Zdaniem TSUE, gdy umowa kredytowa zawiera klauzule niedozwolone, sąd bez konsultacji z powodem i uzyskania jego zgody nie może samodzielnie dokonywać zmian w warunkach umownych. Sąd, decydując o unieważnieniu umowy, zapyta też kredytobiorcę, czy ten wyraża na to zgodę i czy zdaje sobie sprawę z następstw tego rozwiązania.

Wyrok frankowy w 4 miesiące bez przesłuchania powodów? To możliwe

We wzorowo poprowadzonej sprawie o kredyt w CHF może się zdarzyć, że sąd I instancji wyda wyrok bez przeprowadzenia ani jednej rozprawy, w tzw. trybie niejawnym. Dochodzi do tego w sytuacji, gdy zgromadzony materiał dowodowy bezsprzecznie świadczy o winie banku, zaś same zeznania stron czy ewentualnych świadków nie będą mieć znacznego wpływu na ustalenie stanu faktycznego.

Z rosnącej liczby orzeczeń w trybie niejawnym znany jest warszawski Wydział Frankowy. Należy jednak podkreślić, że sądy poza Warszawą również coraz lepiej radzą sobie ze sprawami frankowymi i nawet gdy decydują o przeprowadzeniu rozprawy, są w stanie szybko wydać wyrok, nierzadko dosłownie w kilka miesięcy od zainicjowania sporu.
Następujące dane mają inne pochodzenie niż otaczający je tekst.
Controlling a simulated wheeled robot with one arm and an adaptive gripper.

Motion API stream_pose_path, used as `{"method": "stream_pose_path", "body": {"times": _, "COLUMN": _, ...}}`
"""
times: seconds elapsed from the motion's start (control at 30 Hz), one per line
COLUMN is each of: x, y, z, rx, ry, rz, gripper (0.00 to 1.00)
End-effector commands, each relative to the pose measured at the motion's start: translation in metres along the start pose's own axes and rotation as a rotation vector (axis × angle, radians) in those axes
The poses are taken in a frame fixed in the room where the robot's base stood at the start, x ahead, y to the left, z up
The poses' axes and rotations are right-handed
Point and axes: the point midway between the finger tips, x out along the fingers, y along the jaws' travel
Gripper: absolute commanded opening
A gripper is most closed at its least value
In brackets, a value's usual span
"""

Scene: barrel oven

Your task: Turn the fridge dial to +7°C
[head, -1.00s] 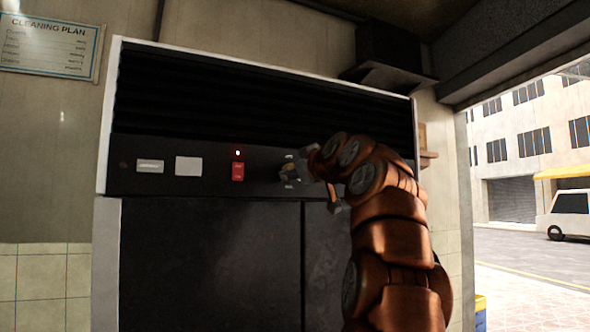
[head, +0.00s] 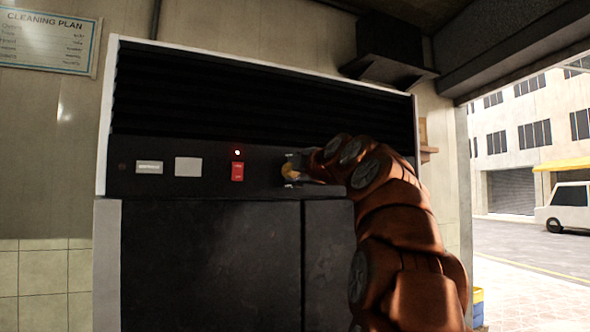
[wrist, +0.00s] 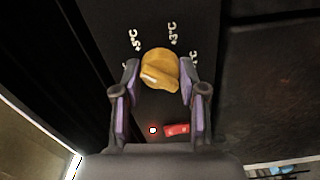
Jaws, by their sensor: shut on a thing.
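The fridge dial (wrist: 160,68) is a yellow-orange round knob with a raised grip on a dark panel. In the wrist view its white-tipped grip points to the lower left, below the +5°C label (wrist: 137,40). The +3°C label (wrist: 173,33) is at the upper right of the dial. Other labels beside the fingers are partly hidden, and I cannot read +7°C. My gripper (wrist: 159,77) has one finger on each side of the dial and is shut on it. In the head view, the dial (head: 290,172) shows at my gripper (head: 294,168).
A red switch (head: 237,171) with a lit red light above it is left of the dial. A white label (head: 188,167) and a small display (head: 149,167) are further left. The dark fridge doors (head: 210,260) lie below. An open street is at right.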

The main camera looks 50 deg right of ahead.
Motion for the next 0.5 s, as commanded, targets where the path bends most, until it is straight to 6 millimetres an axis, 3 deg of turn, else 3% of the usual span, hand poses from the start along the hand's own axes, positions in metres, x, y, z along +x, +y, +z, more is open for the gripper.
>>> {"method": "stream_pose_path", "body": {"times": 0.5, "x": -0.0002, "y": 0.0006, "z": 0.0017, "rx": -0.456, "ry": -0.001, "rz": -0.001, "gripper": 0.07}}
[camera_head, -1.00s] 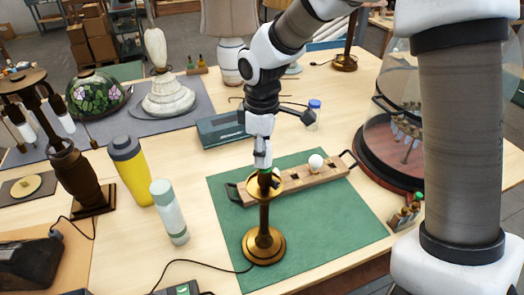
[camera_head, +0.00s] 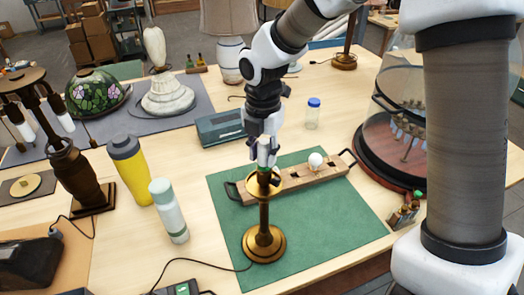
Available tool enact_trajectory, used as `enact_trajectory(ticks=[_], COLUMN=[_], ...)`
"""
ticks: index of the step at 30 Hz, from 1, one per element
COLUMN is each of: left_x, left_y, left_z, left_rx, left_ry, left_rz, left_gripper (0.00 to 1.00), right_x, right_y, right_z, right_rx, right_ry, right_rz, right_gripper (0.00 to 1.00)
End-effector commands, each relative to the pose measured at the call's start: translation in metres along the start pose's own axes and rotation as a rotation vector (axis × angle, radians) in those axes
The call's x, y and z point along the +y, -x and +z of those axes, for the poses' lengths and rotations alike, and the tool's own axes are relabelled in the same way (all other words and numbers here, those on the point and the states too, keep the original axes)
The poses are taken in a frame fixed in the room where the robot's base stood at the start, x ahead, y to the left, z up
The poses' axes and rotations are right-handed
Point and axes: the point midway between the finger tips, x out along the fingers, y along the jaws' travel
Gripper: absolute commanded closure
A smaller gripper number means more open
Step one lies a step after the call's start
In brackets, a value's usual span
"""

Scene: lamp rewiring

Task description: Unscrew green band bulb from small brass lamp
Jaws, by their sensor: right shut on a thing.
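The small brass lamp (camera_head: 264,243) stands upright on the green mat (camera_head: 325,228), with a round base, a thin stem and a brass ring or dish at the top. My right gripper (camera_head: 264,165) points straight down over the lamp's top and is shut on the green band bulb (camera_head: 263,170). Only a bit of green shows between and below the fingers; the rest of the bulb is hidden. I cannot tell whether its thread is still in the socket. My left gripper is not in view.
A wooden tray (camera_head: 328,178) with a white bulb (camera_head: 315,160) lies just behind the lamp. A pale green bottle (camera_head: 168,210) and yellow tumbler (camera_head: 131,170) stand left. A glass dome (camera_head: 388,150) is at right. The mat's front right is clear.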

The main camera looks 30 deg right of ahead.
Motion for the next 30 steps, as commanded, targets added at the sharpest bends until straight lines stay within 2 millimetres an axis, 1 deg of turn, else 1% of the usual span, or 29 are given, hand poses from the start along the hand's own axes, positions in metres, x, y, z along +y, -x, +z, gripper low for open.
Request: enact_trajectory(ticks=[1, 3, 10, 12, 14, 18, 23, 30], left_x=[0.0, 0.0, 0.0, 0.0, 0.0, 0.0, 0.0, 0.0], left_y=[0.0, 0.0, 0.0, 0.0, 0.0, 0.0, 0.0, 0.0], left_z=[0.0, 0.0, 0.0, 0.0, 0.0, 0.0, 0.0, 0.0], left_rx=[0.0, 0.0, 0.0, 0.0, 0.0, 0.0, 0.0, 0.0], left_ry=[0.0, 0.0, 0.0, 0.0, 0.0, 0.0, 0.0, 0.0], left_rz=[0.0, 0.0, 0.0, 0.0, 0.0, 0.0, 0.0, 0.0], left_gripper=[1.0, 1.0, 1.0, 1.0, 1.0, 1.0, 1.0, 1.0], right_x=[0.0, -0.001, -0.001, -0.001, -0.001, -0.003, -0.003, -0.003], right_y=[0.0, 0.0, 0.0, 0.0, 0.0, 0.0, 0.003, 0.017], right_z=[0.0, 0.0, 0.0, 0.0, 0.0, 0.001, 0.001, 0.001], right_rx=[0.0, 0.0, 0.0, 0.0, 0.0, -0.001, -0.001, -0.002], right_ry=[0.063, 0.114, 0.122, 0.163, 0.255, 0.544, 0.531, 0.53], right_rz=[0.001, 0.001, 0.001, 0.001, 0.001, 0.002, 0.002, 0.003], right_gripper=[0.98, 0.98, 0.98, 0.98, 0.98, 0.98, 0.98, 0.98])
Przykładem może być wyrok Sądu Okręgowego w Krakowie, który potrzebował zaledwie 4 miesięcy, by unieważnić dwie umowy frankowe zawarte przez kredytobiorców z bankiem BPH S.A. , którego następcą prawnym jest Pekao S.A. Sygnatura tej sprawy to I C 2169/22. Co ważne, sąd nie przeprowadził dowodu z przesłuchania powodów.

Sąd uznał obie kwestionowane umowy za nieważne, obciążył pozwany bank kosztami postępowania sądowego i nakazał zwrot na rzecz powodów kwot 76 816,07 zł oraz 301 258,02 zł. Ten rekordowo szybki wyrok pochodzi z portfolio adwokata Pawła Borowskiego. 

Click to rate this post!
[Total: 3 Average: 3.7]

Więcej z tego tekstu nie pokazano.